» Brief
State how many lines include "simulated", giving the number by itself.
━━━━━━━━━━━━━━━━━━━━━━━━━━━━━━
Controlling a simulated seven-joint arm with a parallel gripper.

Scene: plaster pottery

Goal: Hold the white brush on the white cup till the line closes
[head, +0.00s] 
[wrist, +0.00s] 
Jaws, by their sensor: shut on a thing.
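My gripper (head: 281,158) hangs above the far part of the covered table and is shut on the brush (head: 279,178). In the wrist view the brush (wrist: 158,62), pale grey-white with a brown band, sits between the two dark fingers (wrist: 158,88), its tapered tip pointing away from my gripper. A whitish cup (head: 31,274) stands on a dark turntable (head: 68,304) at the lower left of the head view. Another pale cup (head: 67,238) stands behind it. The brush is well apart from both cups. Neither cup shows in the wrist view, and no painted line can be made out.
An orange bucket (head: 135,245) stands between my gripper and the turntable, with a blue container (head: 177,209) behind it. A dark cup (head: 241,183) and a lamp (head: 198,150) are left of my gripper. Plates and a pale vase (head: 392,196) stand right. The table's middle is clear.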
━━━━━━━━━━━━━━━━━━━━━━━━━━━━━━
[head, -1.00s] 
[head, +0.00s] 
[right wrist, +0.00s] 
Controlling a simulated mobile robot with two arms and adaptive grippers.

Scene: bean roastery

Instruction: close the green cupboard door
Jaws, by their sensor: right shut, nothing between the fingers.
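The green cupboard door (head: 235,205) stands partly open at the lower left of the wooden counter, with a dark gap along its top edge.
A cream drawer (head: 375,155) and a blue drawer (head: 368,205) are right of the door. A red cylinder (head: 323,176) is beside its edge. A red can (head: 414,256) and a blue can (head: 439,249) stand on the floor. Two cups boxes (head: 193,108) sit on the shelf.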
━━━━━━━━━━━━━━━━━━━━━━━━━━━━━━
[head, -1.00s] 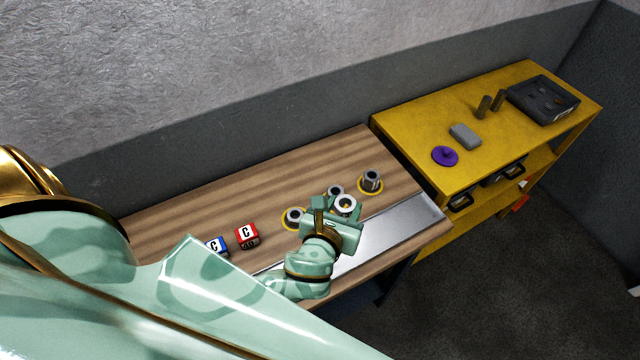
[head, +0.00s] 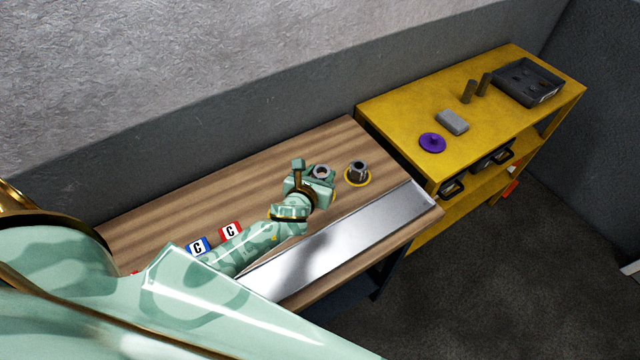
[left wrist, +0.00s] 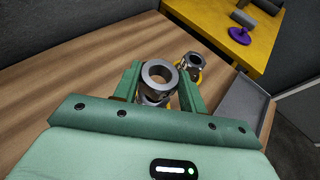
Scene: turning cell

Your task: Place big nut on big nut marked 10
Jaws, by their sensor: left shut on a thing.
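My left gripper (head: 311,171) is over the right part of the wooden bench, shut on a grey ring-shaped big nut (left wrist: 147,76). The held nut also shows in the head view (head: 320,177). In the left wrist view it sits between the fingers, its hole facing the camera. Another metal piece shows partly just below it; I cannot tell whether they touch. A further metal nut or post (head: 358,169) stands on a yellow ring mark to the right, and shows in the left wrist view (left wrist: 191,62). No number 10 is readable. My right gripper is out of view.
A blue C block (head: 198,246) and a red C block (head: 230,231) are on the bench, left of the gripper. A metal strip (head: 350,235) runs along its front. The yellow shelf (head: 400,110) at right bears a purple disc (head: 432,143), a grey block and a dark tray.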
━━━━━━━━━━━━━━━━━━━━━━━━━━━━━━
» Result of this exercise
2